Now, it's rather difficult for you as a programmer to use any of these functions without a definition for va_list. (It can be done, but it's probably not good style.) That means you probably want to include the standard header <stdarg.h> anytime you make use of any of these functions. Still, it's your problem. The implementation need not (and must not) drag in <stdarg.h> everytime you include <stdio. h>.
Idempotence is a little easier to manage. I showed you earlier how to avoid multiple definitions of size_t. You use a similar macro guard for most of the standard headers:

#ifndef __STDIO_H #define __STDIO_H ..... /* body of <stdio.h> #endif
The one exception is the standard header <assert.h>. It's behavior is controlled by the macro name NDEBUG that you can choose to define. Each time you include this standard header, the assert macro is turned off or on, depending upon whether or not NDEBUG has a macro definition at that point in the translation unit. But that's another story.

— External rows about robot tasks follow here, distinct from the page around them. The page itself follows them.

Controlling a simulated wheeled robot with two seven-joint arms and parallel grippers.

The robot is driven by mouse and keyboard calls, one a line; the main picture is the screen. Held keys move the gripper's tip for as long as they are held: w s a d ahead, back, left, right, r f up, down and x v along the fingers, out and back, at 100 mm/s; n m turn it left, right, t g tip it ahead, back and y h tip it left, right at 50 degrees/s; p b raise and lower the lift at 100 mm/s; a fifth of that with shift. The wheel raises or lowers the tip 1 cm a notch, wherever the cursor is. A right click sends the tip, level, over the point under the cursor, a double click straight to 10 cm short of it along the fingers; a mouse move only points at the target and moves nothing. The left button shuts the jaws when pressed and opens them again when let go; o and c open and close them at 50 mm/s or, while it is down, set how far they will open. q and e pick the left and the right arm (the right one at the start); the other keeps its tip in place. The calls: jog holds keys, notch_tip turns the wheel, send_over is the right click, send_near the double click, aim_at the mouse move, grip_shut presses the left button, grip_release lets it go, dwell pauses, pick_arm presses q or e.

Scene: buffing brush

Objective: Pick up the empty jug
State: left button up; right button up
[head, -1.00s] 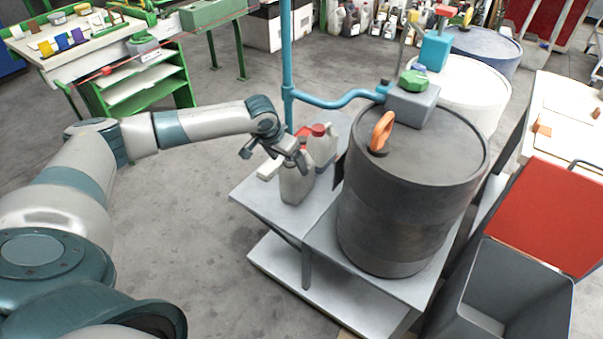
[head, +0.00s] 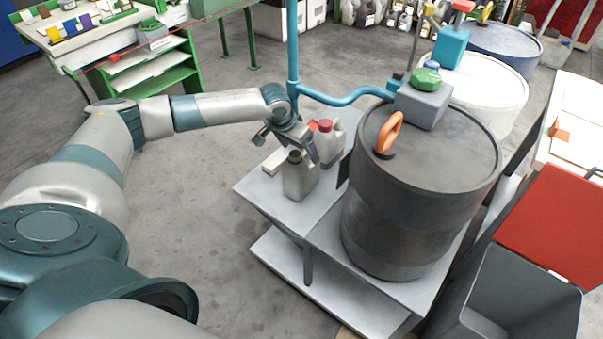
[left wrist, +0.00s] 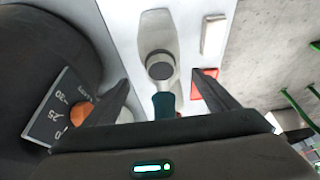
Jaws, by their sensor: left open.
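A grey-white jug with a dark cap or mouth (head: 299,180) stands upright on the grey metal stand (head: 262,192). A second pale jug with a red cap (head: 335,140) stands just behind it. In the left wrist view the dark-topped jug (left wrist: 158,40) shows between the spread fingers of the left gripper (left wrist: 150,70), with a gap on each side. Which jug is empty cannot be told. My right gripper is not in view.
A large dark drum (head: 420,190) with an orange handle (head: 388,133) stands close right of the jugs. A blue pipe (head: 293,50) rises behind my gripper. A small white block (head: 272,161) lies left of the jug. The floor (head: 190,220) at left is clear.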

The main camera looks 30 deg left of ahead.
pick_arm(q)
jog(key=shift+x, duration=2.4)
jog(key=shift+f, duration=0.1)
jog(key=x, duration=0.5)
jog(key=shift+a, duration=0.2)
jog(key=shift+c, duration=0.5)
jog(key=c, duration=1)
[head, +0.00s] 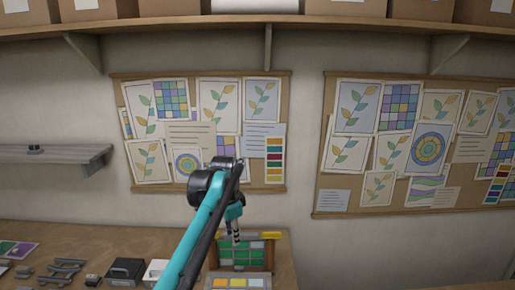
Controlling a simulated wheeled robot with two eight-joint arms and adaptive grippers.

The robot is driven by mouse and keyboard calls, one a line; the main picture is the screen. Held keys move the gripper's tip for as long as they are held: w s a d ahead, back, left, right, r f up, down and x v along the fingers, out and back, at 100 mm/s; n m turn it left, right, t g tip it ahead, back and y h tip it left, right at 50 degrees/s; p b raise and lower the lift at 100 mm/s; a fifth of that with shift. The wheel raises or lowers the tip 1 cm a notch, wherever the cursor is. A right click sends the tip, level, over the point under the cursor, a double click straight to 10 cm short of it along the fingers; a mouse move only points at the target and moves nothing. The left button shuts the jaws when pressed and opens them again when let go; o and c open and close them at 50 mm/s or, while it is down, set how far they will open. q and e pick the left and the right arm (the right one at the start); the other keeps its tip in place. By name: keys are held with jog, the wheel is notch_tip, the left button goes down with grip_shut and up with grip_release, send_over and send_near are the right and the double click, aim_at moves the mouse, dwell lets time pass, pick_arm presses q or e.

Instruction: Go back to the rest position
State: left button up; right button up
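My left gripper (236,238) hangs at the end of my teal arm, in the lower middle of the head view. It points down in front of a wooden-framed panel with green panes (240,263) at the back of the bench. It is small and partly merged with the panel behind it, so I cannot tell whether its fingers are open or shut, or whether they touch the panel. My right gripper is out of view.
A wooden workbench (120,238) carries grey metal pieces (66,268), a black box (125,270) and a tray of coloured squares (238,283). Two pinboards (200,184) (330,203) hang on the wall. A grey shelf (60,153) is at left, and a shelf with boxes (340,24) runs above.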

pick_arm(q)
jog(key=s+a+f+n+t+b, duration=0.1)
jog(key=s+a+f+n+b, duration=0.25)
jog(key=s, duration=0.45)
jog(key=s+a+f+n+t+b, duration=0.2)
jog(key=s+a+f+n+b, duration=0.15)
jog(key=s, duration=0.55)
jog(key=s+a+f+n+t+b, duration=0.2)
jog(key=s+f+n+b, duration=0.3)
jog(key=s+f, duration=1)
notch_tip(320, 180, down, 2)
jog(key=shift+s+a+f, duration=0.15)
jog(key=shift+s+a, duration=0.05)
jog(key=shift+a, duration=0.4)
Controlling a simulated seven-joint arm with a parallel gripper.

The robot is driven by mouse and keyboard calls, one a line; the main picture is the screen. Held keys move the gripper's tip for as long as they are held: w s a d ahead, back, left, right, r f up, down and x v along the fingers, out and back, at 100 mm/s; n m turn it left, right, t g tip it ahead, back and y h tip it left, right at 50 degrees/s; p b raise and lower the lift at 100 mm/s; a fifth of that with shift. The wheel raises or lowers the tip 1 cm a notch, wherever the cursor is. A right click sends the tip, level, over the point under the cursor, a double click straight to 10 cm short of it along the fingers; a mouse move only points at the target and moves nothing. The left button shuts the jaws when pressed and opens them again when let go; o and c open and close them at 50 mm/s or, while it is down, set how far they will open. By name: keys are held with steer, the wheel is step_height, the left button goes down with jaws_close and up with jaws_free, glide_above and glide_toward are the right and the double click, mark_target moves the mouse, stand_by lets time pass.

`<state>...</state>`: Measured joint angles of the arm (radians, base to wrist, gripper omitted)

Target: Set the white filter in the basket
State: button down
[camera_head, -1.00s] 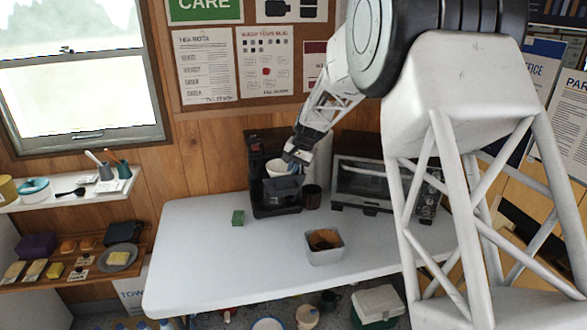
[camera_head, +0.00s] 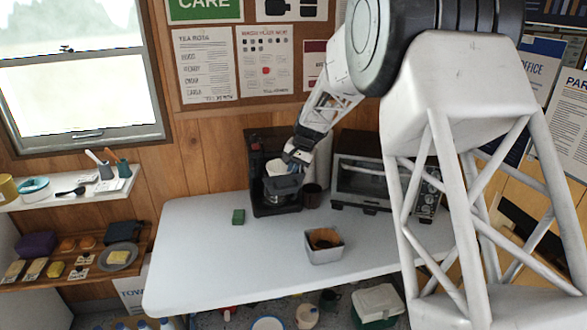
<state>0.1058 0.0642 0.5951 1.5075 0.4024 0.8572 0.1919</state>
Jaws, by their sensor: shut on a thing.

The final property of standard headers is purely for the benefit of implementors. The programmer must include a standard header only where a file level declaration is permitted. That means the #include directive must not occur anywhere inside another declaration. Most standard headers must contain one or more external declarations. Without this caveat, the standard headers would be impossible to write as ordinary source text files.

Conclusion
Those are the principal ground rules for using and implementing the Standard C library. I could go on to list any number of additional details, but I will refrain from doing so here and now. I think I've hit the high spots.
As you can see, the C standard has a number of subtle implications for implementors of the Standard C library. Some severely constrain how you can write a conforming library. Some cause the standard headers to be less readable than in simpler times past. None, however, are insurmountable or lead to serious performance problems.